Os 80 anos do Levante do Gueto de Varsóvia

Entidades judaicas de diversos países lembram a importância do Levante ocorrido na Polônia durante a ocupação nazista

Todos são irmãos.
Negros, brancos, marrons, amarelos.
Somente as cores são diferentes,
porém sua natureza é a mesma!
Isaac Leon Peretz.

Esta declaração internacional no 80º aniversário do Levante do Gueto de Varsóvia, que está assinada por entidades judaico-progressistas e democráticas, é uma grande manifestação em homenagem ao legado que foi deixado pelos combatentes, mártires, vítimas e sobreviventes contra o nazismo, o fascismo e o neonazismo, assim como contra as novas ameaças criminosas da guerra e contra o imperialismo. Pela Paz, pela Humanidade, pela liberdade dos povos, pelo progresso, pelo respeito aos Direitos Humanos Universais. Pelo compromisso com o legado político e os desejos mais profundos dos heroicos e heroicas combatentes do Gueto.

A História

Com a invasão da Polônia em setembro de 1939, se inicia a Segunda Guerra Mundial.

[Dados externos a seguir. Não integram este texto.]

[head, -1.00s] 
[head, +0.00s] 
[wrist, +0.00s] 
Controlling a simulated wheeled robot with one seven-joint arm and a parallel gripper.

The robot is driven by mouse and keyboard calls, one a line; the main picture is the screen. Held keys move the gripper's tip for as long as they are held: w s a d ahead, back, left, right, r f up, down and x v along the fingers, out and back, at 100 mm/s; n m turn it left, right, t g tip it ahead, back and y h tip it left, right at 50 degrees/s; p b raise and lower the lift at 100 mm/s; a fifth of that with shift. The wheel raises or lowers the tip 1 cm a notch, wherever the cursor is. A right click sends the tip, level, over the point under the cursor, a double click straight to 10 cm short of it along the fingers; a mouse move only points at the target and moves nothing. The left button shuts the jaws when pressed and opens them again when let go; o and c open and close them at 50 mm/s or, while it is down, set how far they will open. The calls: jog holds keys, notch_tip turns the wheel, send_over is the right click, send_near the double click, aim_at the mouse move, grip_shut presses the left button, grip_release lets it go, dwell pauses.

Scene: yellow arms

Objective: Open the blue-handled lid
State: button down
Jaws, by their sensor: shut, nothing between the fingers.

É outubro de 1940. Os nazistas decretam a criação do Gueto de Varsóvia, onde é confinada a massa de judeus falantes de iídiche, toda uma cultura. O iídiche, idioma que falavam aqueles judeus confinados, constituía sua pátria sem fronteiras, simbólicos tijolos das paredes de seu próprio edifício cultural. Foi o idioma do judeu trabalhador, do proletário, do confinado, e elemento aglutinante de uma cultura espalhada geograficamente, mas que se constituía num só povo. A cultura judaica em iídiche foi fundamental no contexto do Gueto. Sua defesa implicou na guarda da própria história e de uma cosmovisão, visto que este Idioma tinha algo de próprio e singular.

É junho de 1941. Após a invasão alemã à União Soviética e seu avanço até as portas de Moscou, a URSS declara a Grande Guerra Patriótica contra o inimigo nazista e seus aliados.

É janeiro de 1942, e na Conferência de Wannsee se sistematiza a “solução final ao problema judeu”: o extermínio em massa de judeus, missão encomendada às SS, apoiadas pela Gestapo e a Polícia. Passados poucos meses deste evento, na Batalha de Stalingrado, o Exército Vermelho da URSS consegue uma vitória decisiva sobre o Exército Nazista (Wehrmacht).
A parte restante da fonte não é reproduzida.